As I wrote my blog post yesterday I was trying to find a cute picture of Kade and I. And sadly I don't have a recent one. I have some that we are both in and I look like I just got ran over by a truck or he running around in his underwear or he looks like an orphan but none of us just holding each other cuddly and cute! But I did come across this picture. It brought back so many memories and made me realize what a comfort Kade has been to me and the comforter he still is.
This picture brings back alot of memories. (Yes, he was potty trained but sometimes would have withdrawals and want to wear a pull-up...silly boy!) It was taken almost a week after Kooper died. I spent alot of time sitting in Kooper's room up until we changed it for Kamryn. That day I was sitting in their thinking about and missing my little boy. We had family visiting for the funeral and I was talking to Ryan at one point and then his sister Jeni at another. Kade wondered in and crawled up on my lap and just fell asleep in my arms. I remember it felt good to have my arms full and holding my baby, but they still ached and yearned for Kooper. I still go in there just to think about him and sit with my thoughts. His things are in the bottom drawer of the changing table.
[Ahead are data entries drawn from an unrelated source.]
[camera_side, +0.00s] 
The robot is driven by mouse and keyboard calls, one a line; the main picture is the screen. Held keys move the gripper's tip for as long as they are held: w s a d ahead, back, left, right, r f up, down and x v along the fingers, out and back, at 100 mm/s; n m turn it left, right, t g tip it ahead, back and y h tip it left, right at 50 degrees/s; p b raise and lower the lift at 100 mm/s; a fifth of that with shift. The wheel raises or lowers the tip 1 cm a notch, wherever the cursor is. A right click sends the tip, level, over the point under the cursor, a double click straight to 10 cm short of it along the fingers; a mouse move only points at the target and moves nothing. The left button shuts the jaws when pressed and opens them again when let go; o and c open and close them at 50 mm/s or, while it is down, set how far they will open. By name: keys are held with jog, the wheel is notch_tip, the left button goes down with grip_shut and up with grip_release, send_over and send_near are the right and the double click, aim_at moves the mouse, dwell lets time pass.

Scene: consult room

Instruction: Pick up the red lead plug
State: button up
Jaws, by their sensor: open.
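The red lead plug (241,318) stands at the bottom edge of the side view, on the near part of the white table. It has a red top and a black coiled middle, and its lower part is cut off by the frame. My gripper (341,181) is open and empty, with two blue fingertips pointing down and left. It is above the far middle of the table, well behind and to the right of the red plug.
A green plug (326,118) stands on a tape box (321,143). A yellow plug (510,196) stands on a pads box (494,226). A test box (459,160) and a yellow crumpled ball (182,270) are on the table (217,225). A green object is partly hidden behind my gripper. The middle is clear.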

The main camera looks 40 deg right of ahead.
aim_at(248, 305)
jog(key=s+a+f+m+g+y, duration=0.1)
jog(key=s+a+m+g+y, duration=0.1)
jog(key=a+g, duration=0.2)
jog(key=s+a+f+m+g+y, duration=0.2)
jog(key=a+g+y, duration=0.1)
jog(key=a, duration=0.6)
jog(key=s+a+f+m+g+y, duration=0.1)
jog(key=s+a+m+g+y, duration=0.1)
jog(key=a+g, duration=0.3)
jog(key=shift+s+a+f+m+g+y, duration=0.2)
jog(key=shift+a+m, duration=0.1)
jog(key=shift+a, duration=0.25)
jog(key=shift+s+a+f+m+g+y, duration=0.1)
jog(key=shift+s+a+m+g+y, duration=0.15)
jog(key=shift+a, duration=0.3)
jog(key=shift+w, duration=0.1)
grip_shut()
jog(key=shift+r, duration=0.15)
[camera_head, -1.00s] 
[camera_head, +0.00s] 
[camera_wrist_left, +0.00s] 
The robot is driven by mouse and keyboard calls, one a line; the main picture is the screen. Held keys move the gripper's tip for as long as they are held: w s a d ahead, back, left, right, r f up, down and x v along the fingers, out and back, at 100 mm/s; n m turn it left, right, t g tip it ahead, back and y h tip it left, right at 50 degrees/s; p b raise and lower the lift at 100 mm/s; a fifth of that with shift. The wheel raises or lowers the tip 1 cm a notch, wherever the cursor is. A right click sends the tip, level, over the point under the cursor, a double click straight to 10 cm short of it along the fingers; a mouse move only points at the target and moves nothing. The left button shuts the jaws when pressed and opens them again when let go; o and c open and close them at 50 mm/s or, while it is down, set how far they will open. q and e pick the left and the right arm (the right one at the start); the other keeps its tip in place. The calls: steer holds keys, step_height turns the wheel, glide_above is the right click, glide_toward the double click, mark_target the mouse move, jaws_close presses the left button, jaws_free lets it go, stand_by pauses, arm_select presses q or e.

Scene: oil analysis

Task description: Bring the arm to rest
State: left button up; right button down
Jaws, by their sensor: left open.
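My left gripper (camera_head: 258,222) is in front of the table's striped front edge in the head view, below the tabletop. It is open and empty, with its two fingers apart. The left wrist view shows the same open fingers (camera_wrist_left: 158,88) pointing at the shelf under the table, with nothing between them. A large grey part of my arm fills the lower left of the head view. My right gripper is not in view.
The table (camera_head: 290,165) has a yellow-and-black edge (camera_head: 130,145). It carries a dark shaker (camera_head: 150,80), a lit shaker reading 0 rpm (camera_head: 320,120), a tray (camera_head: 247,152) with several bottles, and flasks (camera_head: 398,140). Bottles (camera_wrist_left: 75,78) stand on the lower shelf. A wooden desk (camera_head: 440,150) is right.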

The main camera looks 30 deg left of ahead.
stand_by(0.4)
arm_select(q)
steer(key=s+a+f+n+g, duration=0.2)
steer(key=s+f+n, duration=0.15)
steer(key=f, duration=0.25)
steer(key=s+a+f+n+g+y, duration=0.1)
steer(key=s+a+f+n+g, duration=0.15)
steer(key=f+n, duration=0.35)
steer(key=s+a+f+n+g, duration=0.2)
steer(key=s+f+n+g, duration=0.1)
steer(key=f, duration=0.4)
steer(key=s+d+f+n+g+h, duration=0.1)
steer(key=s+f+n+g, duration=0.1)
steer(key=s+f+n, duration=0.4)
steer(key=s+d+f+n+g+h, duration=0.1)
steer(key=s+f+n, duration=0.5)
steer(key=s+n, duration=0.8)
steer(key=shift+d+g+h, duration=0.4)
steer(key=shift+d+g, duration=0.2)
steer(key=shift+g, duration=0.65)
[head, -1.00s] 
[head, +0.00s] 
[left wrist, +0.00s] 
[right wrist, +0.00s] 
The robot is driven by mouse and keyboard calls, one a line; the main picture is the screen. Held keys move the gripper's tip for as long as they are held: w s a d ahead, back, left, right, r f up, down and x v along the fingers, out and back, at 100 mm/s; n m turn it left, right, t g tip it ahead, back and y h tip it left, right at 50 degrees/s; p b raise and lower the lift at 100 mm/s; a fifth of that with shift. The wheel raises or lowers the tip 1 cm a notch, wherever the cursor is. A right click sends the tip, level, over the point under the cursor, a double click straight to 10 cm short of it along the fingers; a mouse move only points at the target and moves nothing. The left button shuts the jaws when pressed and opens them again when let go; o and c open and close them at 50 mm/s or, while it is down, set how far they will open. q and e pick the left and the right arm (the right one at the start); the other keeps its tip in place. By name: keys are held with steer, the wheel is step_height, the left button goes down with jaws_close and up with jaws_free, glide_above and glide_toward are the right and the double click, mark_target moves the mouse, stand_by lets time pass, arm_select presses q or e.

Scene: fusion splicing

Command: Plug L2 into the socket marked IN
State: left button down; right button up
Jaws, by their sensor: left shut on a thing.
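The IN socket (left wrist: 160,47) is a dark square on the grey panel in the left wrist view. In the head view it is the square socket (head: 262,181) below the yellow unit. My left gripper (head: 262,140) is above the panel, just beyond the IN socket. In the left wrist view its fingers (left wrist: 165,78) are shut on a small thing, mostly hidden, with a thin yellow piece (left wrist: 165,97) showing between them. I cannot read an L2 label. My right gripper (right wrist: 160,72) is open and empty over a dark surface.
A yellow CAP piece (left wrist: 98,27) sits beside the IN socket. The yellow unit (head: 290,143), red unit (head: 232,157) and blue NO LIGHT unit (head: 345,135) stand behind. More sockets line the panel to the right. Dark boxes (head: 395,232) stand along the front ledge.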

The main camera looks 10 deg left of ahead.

I am searching for just the right chest to put all of his things in.
As I went through one of the hardest things I have ever been faced with Kade was always there (not that other people weren't, especially Ryan) But he was there during the days when everyone else was at work and we were home alone. He was always there to give me a kiss and a hug and to sit on my lap and be my baby. He still wants me to hold him. Although it is usually hard because he is getting so big and Kamryn is usually in my arms. I am glad he still likes to cuddle. There were so many times that he has been there to tell me that he loves me or just simply give me a hug. He would bring up Kooper at just the perfect times. Times when I was missing him and wished that someone else was thinking the same thing I was. He misses him too. I remember when I told him that we were having another baby (the most recent one) and I said do you want another brother or another sister? His reply, "A brother, I want Kooper." It broke my heart. But it made me feel good to know that he doesn't forget, that he still misses and loves him too!
He will always be my baby...a mama's boy!
I love you Kade!
1 comment:
Sweet Kade. I'm glad that you still have a baby boy to cuddle with.